Switching from coal to natural gas was the largest single contributor to consumption growth in 2019, accounting for over 55 bcm of additional demand. Low spot prices drove fuel switching for power generation, while clean air policies remained the principal driver of fuel conversion in China.
In the United States output of gas-fired power generation reached new highs, rising to a record share of about 38% of total generation. It increased by 8% or 123 TWh in 2019, against a sharp decline for coal (down 181 TWh). However, growth was lower than in 2018 when incremental gas burn accounted for 172 TWh.
Gas-fired power plants in Europe saw their output increase by about 11% or almost 70 TWh, against a sharp decline for coal (down 24%). Spain was the single largest contributor to higher gas burn with an annual increase of almost 50%, which accounted for about 40% of the growth in gas demand in the European Union.
In China the coal‑to‑gas conversion programme (launched in 2017 to battle air pollution) helped to further increase the share of natural gas in the industrial and residential sectors in 2019. Fuel switching in industry and city gas distribution for residential and commercial uses accounted for over half of the total increase in natural gas consumption.
However, this growth is partly offset by a reduction in natural gas burn in several markets. Nuclear output rebounded in both Japan and Korea, which led to a decrease in gas for power estimated at 12% and 2% respectively. Turkey experienced record hydro generation, which strongly impacted gas needs for power generation. Iran also saw a surge in hydro output and had to switch back to oil products for power generation due to gas supply constraints.

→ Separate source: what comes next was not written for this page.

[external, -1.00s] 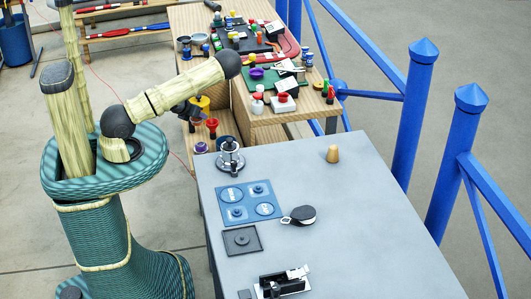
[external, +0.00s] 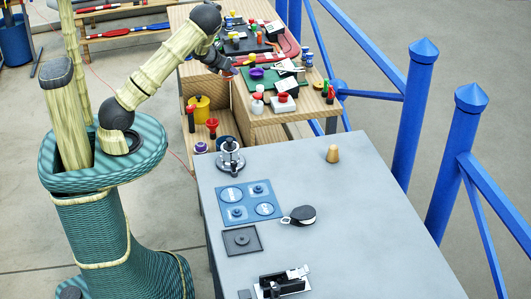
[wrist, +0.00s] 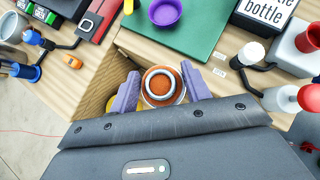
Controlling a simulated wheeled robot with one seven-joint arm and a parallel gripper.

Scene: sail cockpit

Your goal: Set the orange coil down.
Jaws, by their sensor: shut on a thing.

Global natural gas production continued to grow at a rapid pace, up by 3% in 2019, surpassing the 4 tcm mark for the first time in history. This was largely driven by the United States, accounting for over 70% of incremental gas supply last year. Gas production in the United States grew by slightly more than 10% (or 85 bcm), with the Appalachian and Permian basins contributing almost two-thirds of this growth.
Incremental supply in Eurasia was largely driven by export-oriented projects. Russian gas production grew by 1.7% (or over 12 bcm), supported by the ramp-up of the Yamal LNG project, while Azeri gas production grew by an impressive 28% (over 5 bcm) as the country rapidly increases gas output and exports from Shah Deniz II.
China’s gas output grew by close to 10% (or 16 bcm), supported by the traditional producing regions, with Shaanxi and Sichuan accounting for almost half of total growth. Shale gas and coalbed methane accounted for 40% of incremental production. In the rest of the Asia Pacific, strong growth in Australia (led by the ramp-up of LNG exports) was counterbalanced by declines in other parts of the region.
European gas production fell by over 6% (or 15 bcm), driven by lower output from Norway’s swing fields (Troll and Oseberg) and rapidly declining Dutch gas production from the Groningen field operating under tightening production caps.
Production growth outpaced demand during 2019, resulting in a strong storage build-up both in Europe and the United States.
The global LNG trade grew by 12% in 2019, with supply increasing by a record amount of over 50 bcm. This was primarily driven by the United States, Russia and Australia, together accounting for over 75% of incremental supply. US LNG exports grew by an impressive 70%, supported by the commissioning of over 30 bcm/y of liquefaction capacity. With LNG exports above 45 bcm, the United States became the world’s third-largest LNG supplier after Qatar and Australia.
Russia’s LNG exports rose by over 50%, primarily driven by the ramp-up of Yamal LNG. Australia’s LNG exports grew by over 10%, supported by higher production at existing liquefaction plants and the commissioning of Prelude FLNG. Consequently, Australia joined Qatar to become the second nation with annual LNG exports exceeding 100 bcm.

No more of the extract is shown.